I’ve just finished watching Wim Wenders’ “Wings of Desire”, which was beautiful beautiful and it just left me “deep in feeling”? You know, instead of deep in thought. I don’t know what I’m saying.
People have been so nice and kind and warm to me. I’ve been receiving many compliments for my performance on “Mamma Mia!” and I just want to hug them all tightly for being so lovely. I’m so thrilled people enjoyed the play. I guess I just wasn’t expecting to receive this kind of feedback. Or I barely thought about it.
At first, this play was simply about getting three grades, just about rehearsing, and presenting and done, three easy grades.
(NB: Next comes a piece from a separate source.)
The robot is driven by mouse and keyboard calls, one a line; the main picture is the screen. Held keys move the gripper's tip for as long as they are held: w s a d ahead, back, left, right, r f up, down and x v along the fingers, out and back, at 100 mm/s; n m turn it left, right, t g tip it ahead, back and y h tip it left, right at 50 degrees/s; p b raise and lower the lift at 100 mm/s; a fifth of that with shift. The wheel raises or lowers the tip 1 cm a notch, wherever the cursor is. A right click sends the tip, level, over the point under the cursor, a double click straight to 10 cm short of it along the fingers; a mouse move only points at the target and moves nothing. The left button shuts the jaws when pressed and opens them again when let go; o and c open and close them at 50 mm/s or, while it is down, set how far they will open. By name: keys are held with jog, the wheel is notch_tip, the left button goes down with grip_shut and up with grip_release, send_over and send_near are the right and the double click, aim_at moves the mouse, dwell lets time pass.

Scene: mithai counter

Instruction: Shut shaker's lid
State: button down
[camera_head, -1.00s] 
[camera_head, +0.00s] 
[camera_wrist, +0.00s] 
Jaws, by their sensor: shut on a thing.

But it wasn’t so easy, and it became about more than just getting those grades. I got closer to some classmates and to my English teacher who is just so cool, seriously. I stepped out of my comfort zone in a couple of ways and overcame some of my shyness. I sang in front of so many people!!! and it felt nerve-wracking but mostly very nice.
I wasn’t expecting the play to impact me the way it did. I think I’d like to take this thing seriously, maybe try and see if I can take musical theater classes, or at least dance classes or singing classes. I don’t know!!! I don’t know. Maybe I’m just trying to find something else to dedicate myself to while I’m out of gymnastics, something new to feel passionate about. Something to really look forward to.